** Start **

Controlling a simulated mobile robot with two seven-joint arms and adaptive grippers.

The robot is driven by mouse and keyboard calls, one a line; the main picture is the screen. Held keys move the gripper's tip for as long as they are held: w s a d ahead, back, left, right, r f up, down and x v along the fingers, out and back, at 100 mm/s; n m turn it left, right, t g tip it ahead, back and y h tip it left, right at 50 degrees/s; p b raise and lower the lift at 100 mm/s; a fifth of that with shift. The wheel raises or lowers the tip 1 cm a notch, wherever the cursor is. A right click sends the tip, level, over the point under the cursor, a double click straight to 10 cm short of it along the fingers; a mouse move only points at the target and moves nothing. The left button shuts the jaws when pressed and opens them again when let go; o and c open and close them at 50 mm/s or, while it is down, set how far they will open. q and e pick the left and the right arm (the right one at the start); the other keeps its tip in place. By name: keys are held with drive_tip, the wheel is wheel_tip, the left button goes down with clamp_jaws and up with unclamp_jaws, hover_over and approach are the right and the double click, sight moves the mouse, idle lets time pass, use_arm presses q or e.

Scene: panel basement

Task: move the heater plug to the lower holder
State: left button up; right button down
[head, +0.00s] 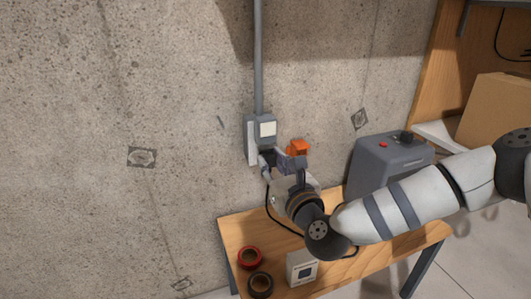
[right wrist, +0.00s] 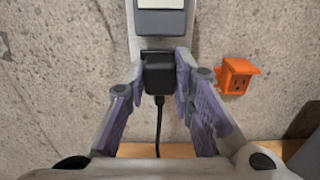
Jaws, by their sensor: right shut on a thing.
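The black heater plug (right wrist: 158,78) is between the two fingers of my right gripper (right wrist: 162,70), which is shut on it. Its black cord hangs straight down below it. The plug is at the lower part of the grey wall unit (head: 266,131), just below its white-faced box, which also shows in the right wrist view (right wrist: 160,20). How far the plug is seated there is hidden. In the head view my right gripper (head: 277,160) reaches the wall unit from the right. No separate lower holder can be made out. My left gripper is out of view.
An orange outlet box (head: 298,147) is on the wall close to the right of the gripper. A grey heater (head: 385,165) stands on the wooden table (head: 240,232). Red tape (head: 249,258), dark tape (head: 260,285) and a white box (head: 301,270) lie at the table's front.

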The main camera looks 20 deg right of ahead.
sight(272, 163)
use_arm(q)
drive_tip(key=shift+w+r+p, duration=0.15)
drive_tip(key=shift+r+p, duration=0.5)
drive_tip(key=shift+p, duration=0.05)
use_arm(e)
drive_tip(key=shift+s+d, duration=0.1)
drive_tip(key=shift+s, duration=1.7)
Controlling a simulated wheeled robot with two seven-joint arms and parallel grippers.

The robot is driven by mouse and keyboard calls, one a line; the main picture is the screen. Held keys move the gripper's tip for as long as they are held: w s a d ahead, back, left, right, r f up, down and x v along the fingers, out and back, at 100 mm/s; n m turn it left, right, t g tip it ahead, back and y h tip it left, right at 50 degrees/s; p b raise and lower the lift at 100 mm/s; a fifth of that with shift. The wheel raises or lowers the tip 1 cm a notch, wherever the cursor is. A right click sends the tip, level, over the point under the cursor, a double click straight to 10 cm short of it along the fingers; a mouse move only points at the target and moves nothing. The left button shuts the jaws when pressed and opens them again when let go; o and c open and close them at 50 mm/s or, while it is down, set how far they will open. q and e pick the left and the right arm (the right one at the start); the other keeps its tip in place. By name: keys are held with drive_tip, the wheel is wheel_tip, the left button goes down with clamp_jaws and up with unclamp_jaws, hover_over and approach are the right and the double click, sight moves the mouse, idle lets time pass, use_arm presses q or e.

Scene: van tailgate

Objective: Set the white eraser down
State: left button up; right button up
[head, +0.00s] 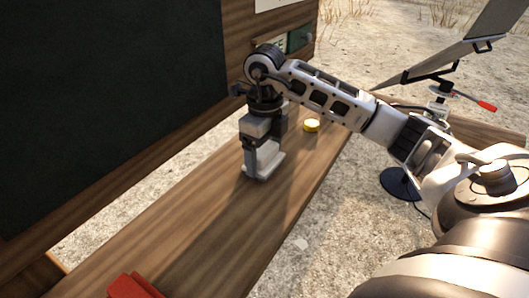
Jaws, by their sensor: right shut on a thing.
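My right gripper (260,163) reaches in from the right and points down over the wooden plank (200,222). It is shut on the white eraser (268,169), a pale block low between its fingers. The eraser is at the plank's surface or very close to it; I cannot tell whether it touches. The fingers and gripper body hide part of the eraser. My left gripper is not in view.
A small yellow round thing (311,125) lies on the plank beyond the gripper. A red object (133,286) is at the near end. A dark board (110,95) stands at left. A stand with a red handle (487,106) is at right. The plank's near middle is clear.

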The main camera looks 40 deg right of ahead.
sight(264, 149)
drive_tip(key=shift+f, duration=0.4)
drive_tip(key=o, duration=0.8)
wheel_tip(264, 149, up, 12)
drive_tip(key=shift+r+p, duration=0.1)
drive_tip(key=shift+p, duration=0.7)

** End **

§ **Short exercise**: Transcribe the material as is, with images omitted.

§ **Response to this exercise**:
Controlling a simulated mobile robot with two seven-joint arms and adaptive grippers.

The robot is driven by mouse and keyboard calls, one a line; the main picture is the screen. Held keys move the gripper's tip for as long as they are held: w s a d ahead, back, left, right, r f up, down and x v along the fingers, out and back, at 100 mm/s; n m turn it left, right, t g tip it ahead, back and y h tip it left, right at 50 degrees/s; p b raise and lower the lift at 100 mm/s; a fifth of that with shift. The wheel raises or lowers the tip 1 cm a notch, wherever the cursor is. A right click sends the tip, level, over the point under the cursor, a double click straight to 10 cm short of it along the fingers; a mouse move only points at the target and moves nothing. The left button shuts the jaws when pressed and opens them again when let go; o and c open and close them at 50 mm/s or, while it is down, set how far they will open. q and e pick the left and the right arm (the right one at the start); the other keeps its tip in place. By name: keys are held with drive_tip, the wheel is wheel_tip, the left button goes down with clamp_jaws and up with unclamp_jaws, hover_over and approach are the right and the double click, sight moves the mouse, idle lets time pass, use_arm presses q or e.

Scene: panel basement

Task: move the heater plug to the lower holder
State: left button up; right button down
[head, +0.00s] 
[right wrist, +0.00s] 
Jaws, by their sensor: right shut on a thing.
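The black heater plug (right wrist: 158,78) is between the two fingers of my right gripper (right wrist: 162,70), which is shut on it. Its black cord hangs straight down below it. The plug is at the lower part of the grey wall unit (head: 266,131), just below its white-faced box, which also shows in the right wrist view (right wrist: 160,20). How far the plug is seated there is hidden. In the head view my right gripper (head: 277,160) reaches the wall unit from the right. No separate lower holder can be made out. My left gripper is out of view.
An orange outlet box (head: 298,147) is on the wall close to the right of the gripper. A grey heater (head: 385,165) stands on the wooden table (head: 240,232). Red tape (head: 249,258), dark tape (head: 260,285) and a white box (head: 301,270) lie at the table's front.

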The main camera looks 20 deg right of ahead.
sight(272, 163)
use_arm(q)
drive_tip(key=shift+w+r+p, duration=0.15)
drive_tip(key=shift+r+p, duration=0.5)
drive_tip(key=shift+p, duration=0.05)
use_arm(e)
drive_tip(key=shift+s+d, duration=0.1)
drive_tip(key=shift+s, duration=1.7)
Controlling a simulated wheeled robot with two seven-joint arms and parallel grippers.

The robot is driven by mouse and keyboard calls, one a line; the main picture is the screen. Held keys move the gripper's tip for as long as they are held: w s a d ahead, back, left, right, r f up, down and x v along the fingers, out and back, at 100 mm/s; n m turn it left, right, t g tip it ahead, back and y h tip it left, right at 50 degrees/s; p b raise and lower the lift at 100 mm/s; a fifth of that with shift. The wheel raises or lowers the tip 1 cm a notch, wherever the cursor is. A right click sends the tip, level, over the point under the cursor, a double click straight to 10 cm short of it along the fingers; a mouse move only points at the target and moves nothing. The left button shuts the jaws when pressed and opens them again when let go; o and c open and close them at 50 mm/s or, while it is down, set how far they will open. q and e pick the left and the right arm (the right one at the start); the other keeps its tip in place. By name: keys are held with drive_tip, the wheel is wheel_tip, the left button goes down with clamp_jaws and up with unclamp_jaws, hover_over and approach are the right and the double click, sight moves the mouse, idle lets time pass, use_arm presses q or e.

Scene: van tailgate

Objective: Set the white eraser down
State: left button up; right button up
[head, +0.00s] 
Jaws, by their sensor: right shut on a thing.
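My right gripper (260,163) reaches in from the right and points down over the wooden plank (200,222). It is shut on the white eraser (268,169), a pale block low between its fingers. The eraser is at the plank's surface or very close to it; I cannot tell whether it touches. The fingers and gripper body hide part of the eraser. My left gripper is not in view.
A small yellow round thing (311,125) lies on the plank beyond the gripper. A red object (133,286) is at the near end. A dark board (110,95) stands at left. A stand with a red handle (487,106) is at right. The plank's near middle is clear.

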The main camera looks 40 deg right of ahead.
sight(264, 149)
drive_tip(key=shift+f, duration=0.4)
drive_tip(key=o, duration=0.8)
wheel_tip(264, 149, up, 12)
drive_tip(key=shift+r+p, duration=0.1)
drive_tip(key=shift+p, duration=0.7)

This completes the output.